Aim » All of the material below is to be retyped exactly.

[Robot episode data]
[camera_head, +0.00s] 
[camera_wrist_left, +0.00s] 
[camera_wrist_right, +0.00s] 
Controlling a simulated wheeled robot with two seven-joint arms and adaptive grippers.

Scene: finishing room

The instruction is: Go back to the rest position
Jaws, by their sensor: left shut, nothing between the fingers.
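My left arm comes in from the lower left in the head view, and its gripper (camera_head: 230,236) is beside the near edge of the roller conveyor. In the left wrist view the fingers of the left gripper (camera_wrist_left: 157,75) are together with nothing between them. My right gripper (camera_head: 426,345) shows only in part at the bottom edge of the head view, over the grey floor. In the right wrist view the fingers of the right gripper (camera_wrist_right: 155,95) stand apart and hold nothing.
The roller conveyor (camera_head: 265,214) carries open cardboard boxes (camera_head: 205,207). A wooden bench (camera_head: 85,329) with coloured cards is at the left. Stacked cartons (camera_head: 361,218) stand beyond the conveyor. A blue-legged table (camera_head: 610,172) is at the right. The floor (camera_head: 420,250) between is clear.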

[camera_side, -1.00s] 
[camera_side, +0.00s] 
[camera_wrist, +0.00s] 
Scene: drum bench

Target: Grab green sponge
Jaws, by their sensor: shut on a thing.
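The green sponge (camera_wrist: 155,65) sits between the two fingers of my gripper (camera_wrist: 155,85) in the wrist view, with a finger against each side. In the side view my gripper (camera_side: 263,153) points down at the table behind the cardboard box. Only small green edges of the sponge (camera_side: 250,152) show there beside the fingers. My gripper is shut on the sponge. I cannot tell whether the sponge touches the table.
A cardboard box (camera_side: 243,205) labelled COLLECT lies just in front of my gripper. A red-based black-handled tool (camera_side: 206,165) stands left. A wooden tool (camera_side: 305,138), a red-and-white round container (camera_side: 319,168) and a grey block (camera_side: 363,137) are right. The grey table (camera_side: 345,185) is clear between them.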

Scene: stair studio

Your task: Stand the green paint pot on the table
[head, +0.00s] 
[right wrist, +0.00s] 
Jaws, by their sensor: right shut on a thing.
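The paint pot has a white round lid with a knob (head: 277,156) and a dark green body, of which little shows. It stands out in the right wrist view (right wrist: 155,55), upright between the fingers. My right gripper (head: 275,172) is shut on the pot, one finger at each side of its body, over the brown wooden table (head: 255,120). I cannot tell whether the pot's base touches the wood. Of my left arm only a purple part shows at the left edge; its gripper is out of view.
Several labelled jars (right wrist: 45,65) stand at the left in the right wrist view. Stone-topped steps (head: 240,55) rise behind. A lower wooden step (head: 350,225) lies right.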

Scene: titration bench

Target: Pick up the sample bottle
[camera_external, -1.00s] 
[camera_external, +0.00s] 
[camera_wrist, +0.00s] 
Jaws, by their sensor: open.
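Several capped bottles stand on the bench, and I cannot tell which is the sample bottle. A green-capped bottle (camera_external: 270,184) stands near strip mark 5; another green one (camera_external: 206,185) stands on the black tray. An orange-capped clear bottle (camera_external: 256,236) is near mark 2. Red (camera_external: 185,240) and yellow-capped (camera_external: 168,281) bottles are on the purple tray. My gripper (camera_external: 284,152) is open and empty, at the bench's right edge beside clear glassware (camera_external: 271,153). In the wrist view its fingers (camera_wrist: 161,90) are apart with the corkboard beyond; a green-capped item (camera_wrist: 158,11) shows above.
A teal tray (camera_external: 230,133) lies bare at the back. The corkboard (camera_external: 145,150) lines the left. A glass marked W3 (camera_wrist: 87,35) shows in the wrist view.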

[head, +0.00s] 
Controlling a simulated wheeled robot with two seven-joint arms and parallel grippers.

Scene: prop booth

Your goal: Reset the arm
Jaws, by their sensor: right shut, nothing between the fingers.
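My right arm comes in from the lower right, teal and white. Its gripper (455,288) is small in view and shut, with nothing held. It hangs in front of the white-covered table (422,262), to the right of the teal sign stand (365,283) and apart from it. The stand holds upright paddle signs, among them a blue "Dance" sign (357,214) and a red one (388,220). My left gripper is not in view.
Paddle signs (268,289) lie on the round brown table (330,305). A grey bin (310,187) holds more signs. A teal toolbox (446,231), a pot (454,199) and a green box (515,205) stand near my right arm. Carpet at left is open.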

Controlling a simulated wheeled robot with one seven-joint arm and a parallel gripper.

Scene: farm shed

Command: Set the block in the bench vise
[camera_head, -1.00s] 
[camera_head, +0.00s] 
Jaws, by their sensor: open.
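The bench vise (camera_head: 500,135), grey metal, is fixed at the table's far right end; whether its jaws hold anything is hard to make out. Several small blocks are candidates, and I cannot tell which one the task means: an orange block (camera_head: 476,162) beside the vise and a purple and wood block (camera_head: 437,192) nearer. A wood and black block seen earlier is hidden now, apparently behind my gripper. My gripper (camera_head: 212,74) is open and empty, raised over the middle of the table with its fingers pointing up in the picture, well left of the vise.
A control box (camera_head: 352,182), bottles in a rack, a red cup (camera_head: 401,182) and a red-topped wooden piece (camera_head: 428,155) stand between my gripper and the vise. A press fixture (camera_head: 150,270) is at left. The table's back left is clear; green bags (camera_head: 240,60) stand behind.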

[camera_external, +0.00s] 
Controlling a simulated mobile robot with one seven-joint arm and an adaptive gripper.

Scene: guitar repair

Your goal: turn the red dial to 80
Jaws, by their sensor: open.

Task response »
[camera_head, +0.00s] 
[camera_wrist_left, +0.00s] 
[camera_wrist_right, +0.00s] 
Controlling a simulated wheeled robot with two seven-joint arms and adaptive grippers.

Scene: finishing room

The instruction is: Go back to the rest position
Jaws, by their sensor: left shut, nothing between the fingers.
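My left arm comes in from the lower left in the head view, and its gripper (camera_head: 230,236) is beside the near edge of the roller conveyor. In the left wrist view the fingers of the left gripper (camera_wrist_left: 157,75) are together with nothing between them. My right gripper (camera_head: 426,345) shows only in part at the bottom edge of the head view, over the grey floor. In the right wrist view the fingers of the right gripper (camera_wrist_right: 155,95) stand apart and hold nothing.
The roller conveyor (camera_head: 265,214) carries open cardboard boxes (camera_head: 205,207). A wooden bench (camera_head: 85,329) with coloured cards is at the left. Stacked cartons (camera_head: 361,218) stand beyond the conveyor. A blue-legged table (camera_head: 610,172) is at the right. The floor (camera_head: 420,250) between is clear.

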[camera_side, -1.00s] 
[camera_side, +0.00s] 
[camera_wrist, +0.00s] 
Scene: drum bench

Target: Grab green sponge
Jaws, by their sensor: shut on a thing.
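The green sponge (camera_wrist: 155,65) sits between the two fingers of my gripper (camera_wrist: 155,85) in the wrist view, with a finger against each side. In the side view my gripper (camera_side: 263,153) points down at the table behind the cardboard box. Only small green edges of the sponge (camera_side: 250,152) show there beside the fingers. My gripper is shut on the sponge. I cannot tell whether the sponge touches the table.
A cardboard box (camera_side: 243,205) labelled COLLECT lies just in front of my gripper. A red-based black-handled tool (camera_side: 206,165) stands left. A wooden tool (camera_side: 305,138), a red-and-white round container (camera_side: 319,168) and a grey block (camera_side: 363,137) are right. The grey table (camera_side: 345,185) is clear between them.

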Scene: stair studio

Your task: Stand the green paint pot on the table
[head, +0.00s] 
[right wrist, +0.00s] 
Jaws, by their sensor: right shut on a thing.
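The paint pot has a white round lid with a knob (head: 277,156) and a dark green body, of which little shows. It stands out in the right wrist view (right wrist: 155,55), upright between the fingers. My right gripper (head: 275,172) is shut on the pot, one finger at each side of its body, over the brown wooden table (head: 255,120). I cannot tell whether the pot's base touches the wood. Of my left arm only a purple part shows at the left edge; its gripper is out of view.
Several labelled jars (right wrist: 45,65) stand at the left in the right wrist view. Stone-topped steps (head: 240,55) rise behind. A lower wooden step (head: 350,225) lies right.

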Scene: titration bench

Target: Pick up the sample bottle
[camera_external, -1.00s] 
[camera_external, +0.00s] 
[camera_wrist, +0.00s] 
Jaws, by their sensor: open.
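Several capped bottles stand on the bench, and I cannot tell which is the sample bottle. A green-capped bottle (camera_external: 270,184) stands near strip mark 5; another green one (camera_external: 206,185) stands on the black tray. An orange-capped clear bottle (camera_external: 256,236) is near mark 2. Red (camera_external: 185,240) and yellow-capped (camera_external: 168,281) bottles are on the purple tray. My gripper (camera_external: 284,152) is open and empty, at the bench's right edge beside clear glassware (camera_external: 271,153). In the wrist view its fingers (camera_wrist: 161,90) are apart with the corkboard beyond; a green-capped item (camera_wrist: 158,11) shows above.
A teal tray (camera_external: 230,133) lies bare at the back. The corkboard (camera_external: 145,150) lines the left. A glass marked W3 (camera_wrist: 87,35) shows in the wrist view.

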[head, +0.00s] 
Controlling a simulated wheeled robot with two seven-joint arms and parallel grippers.

Scene: prop booth

Your goal: Reset the arm
Jaws, by their sensor: right shut, nothing between the fingers.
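My right arm comes in from the lower right, teal and white. Its gripper (455,288) is small in view and shut, with nothing held. It hangs in front of the white-covered table (422,262), to the right of the teal sign stand (365,283) and apart from it. The stand holds upright paddle signs, among them a blue "Dance" sign (357,214) and a red one (388,220). My left gripper is not in view.
Paddle signs (268,289) lie on the round brown table (330,305). A grey bin (310,187) holds more signs. A teal toolbox (446,231), a pot (454,199) and a green box (515,205) stand near my right arm. Carpet at left is open.

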Controlling a simulated wheeled robot with one seven-joint arm and a parallel gripper.

Scene: farm shed

Command: Set the block in the bench vise
[camera_head, -1.00s] 
[camera_head, +0.00s] 
Jaws, by their sensor: open.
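The bench vise (camera_head: 500,135), grey metal, is fixed at the table's far right end; whether its jaws hold anything is hard to make out. Several small blocks are candidates, and I cannot tell which one the task means: an orange block (camera_head: 476,162) beside the vise and a purple and wood block (camera_head: 437,192) nearer. A wood and black block seen earlier is hidden now, apparently behind my gripper. My gripper (camera_head: 212,74) is open and empty, raised over the middle of the table with its fingers pointing up in the picture, well left of the vise.
A control box (camera_head: 352,182), bottles in a rack, a red cup (camera_head: 401,182) and a red-topped wooden piece (camera_head: 428,155) stand between my gripper and the vise. A press fixture (camera_head: 150,270) is at left. The table's back left is clear; green bags (camera_head: 240,60) stand behind.

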[camera_external, +0.00s] 
Controlling a simulated mobile robot with one seven-joint arm and an adaptive gripper.

Scene: guitar repair

Your goal: turn the red dial to 80
Jaws, by their sensor: open.

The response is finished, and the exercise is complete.